Ich halte es für falsch und kontraproduktiv, im Individuum die Lösung der globalen Probleme zu suchen. Wir bleiben so vereinzelt und wehrlos gegen die Machtverhältnisse. Es ist noch schlimmer: wir fangen an, unseren Nachbarn zu verachten, weil er nicht so "bewußt" lebt und wir beginnen einander zu hassen. Man hat uns da, wo man uns haben möchte. Ein wehrloser und zerstrittener Haufen von Individualisten.

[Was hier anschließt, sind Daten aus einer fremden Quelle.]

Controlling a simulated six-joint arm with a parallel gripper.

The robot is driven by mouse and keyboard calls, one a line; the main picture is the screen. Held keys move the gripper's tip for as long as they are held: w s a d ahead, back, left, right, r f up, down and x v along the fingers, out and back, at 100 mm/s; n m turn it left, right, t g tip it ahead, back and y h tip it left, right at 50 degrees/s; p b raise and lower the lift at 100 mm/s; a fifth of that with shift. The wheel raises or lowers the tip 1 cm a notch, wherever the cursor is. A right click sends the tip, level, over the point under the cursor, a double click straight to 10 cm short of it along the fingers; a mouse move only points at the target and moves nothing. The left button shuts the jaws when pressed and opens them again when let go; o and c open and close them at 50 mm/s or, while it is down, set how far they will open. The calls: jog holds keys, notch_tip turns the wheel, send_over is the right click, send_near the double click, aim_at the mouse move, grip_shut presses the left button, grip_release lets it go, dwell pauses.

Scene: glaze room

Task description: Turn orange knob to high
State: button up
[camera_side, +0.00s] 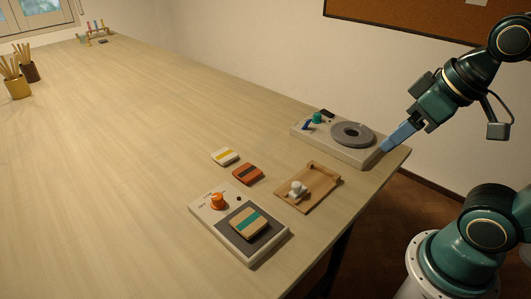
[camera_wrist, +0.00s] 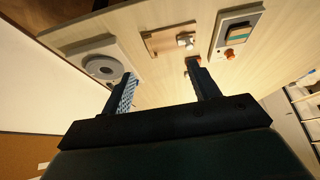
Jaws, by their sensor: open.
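The orange knob (camera_side: 217,201) stands on a pale control panel (camera_side: 271,252) at the front of the table. A dark pad on that panel carries a beige block with a teal stripe (camera_side: 248,222). The markings around the knob are too small to read. The knob also shows in the wrist view (camera_wrist: 229,54), just beyond the right finger. My gripper (camera_side: 390,146) is at the table's right edge in the side view, well away from the knob. Its two fingers are apart and empty in the wrist view (camera_wrist: 160,80).
A second panel (camera_side: 365,160) with a teal knob (camera_side: 317,117) and a grey round plate (camera_side: 352,135) stands near my gripper. A wooden tray (camera_side: 322,190) holding a small white object (camera_side: 297,189) lies between the panels. Orange-brown (camera_side: 247,173) and yellow-striped (camera_side: 225,156) blocks lie nearby.

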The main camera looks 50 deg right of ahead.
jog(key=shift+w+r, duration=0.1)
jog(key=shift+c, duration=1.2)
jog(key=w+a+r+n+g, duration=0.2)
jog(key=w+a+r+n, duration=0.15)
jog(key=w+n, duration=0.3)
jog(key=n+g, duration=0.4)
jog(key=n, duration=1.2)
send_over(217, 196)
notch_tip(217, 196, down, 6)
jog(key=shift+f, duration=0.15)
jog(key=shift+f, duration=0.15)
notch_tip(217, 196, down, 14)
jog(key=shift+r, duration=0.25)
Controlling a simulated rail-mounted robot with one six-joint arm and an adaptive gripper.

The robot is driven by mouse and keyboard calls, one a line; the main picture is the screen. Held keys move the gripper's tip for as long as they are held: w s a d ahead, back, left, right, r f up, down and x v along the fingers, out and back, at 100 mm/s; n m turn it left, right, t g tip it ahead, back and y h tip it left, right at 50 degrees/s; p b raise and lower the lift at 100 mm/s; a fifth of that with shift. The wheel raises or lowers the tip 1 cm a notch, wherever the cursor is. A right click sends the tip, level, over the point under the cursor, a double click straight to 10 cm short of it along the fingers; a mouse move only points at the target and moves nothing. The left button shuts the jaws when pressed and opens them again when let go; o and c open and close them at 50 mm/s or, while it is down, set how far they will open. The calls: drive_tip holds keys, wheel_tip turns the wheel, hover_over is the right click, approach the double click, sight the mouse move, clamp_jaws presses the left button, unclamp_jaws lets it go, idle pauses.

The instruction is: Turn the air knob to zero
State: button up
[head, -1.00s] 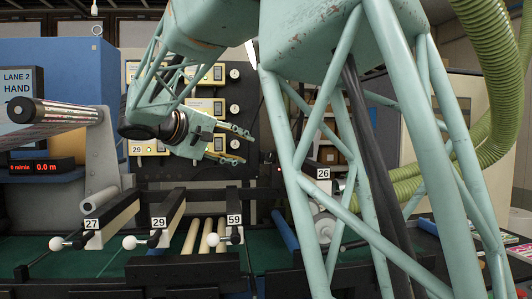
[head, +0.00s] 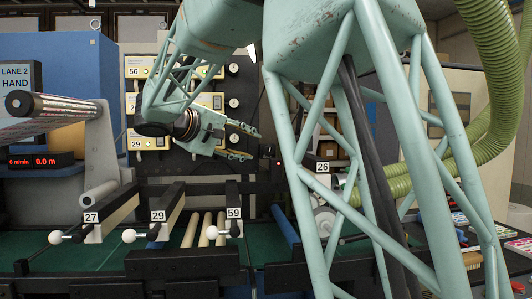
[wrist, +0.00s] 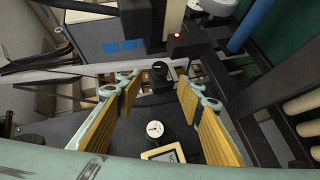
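A black knob (wrist: 160,70), which looks like the air knob, shows in the wrist view on a small dark block, ahead of and between my fingertips. In the head view a small dark part (head: 266,151) just right of my fingertips appears to be the same knob. Its pointer and scale are too small to read. My gripper (head: 252,144) is open and points right, with nothing between its fingers. In the wrist view my gripper (wrist: 157,88) shows two yellow-padded fingers spread apart, and I see no contact with the knob.
A white dial gauge (wrist: 155,128) and a pale framed label lie below the knob in the wrist view. A black box with a red light (wrist: 186,42) is close by. Numbered panels (head: 148,105) stand behind my arm. White-balled levers (head: 128,236) stand below it.

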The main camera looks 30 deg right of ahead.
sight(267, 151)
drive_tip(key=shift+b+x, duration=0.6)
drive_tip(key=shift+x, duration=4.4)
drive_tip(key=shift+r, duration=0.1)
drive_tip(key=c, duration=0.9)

Mit "Konzumverzicht" gegen Massenverarmung zu kämpfen, halte ich etwa für so sinnvoll, wie mit einem Hungerstreik auf eine Hungersnot zu reagieren.


Troll

Konsumverzicht entledigt uns nicht den Kapitalismus, man merkt es daran wie "sensibel" Kapital auf Armut reagiert, es wird mit billiger, billiger, billiger reagiert, der Kapitalismus möchte jeden Cent besitzen, also macht er das was er kann, er beutet Ärmere für (gegen) Arme aus, ein beschissener endloser Abgrund. Konsumverzicht sehe ich als Teil gegen die krassen Auswüchse (Dekadenz) etwas zu tun, selig machen wird es nicht.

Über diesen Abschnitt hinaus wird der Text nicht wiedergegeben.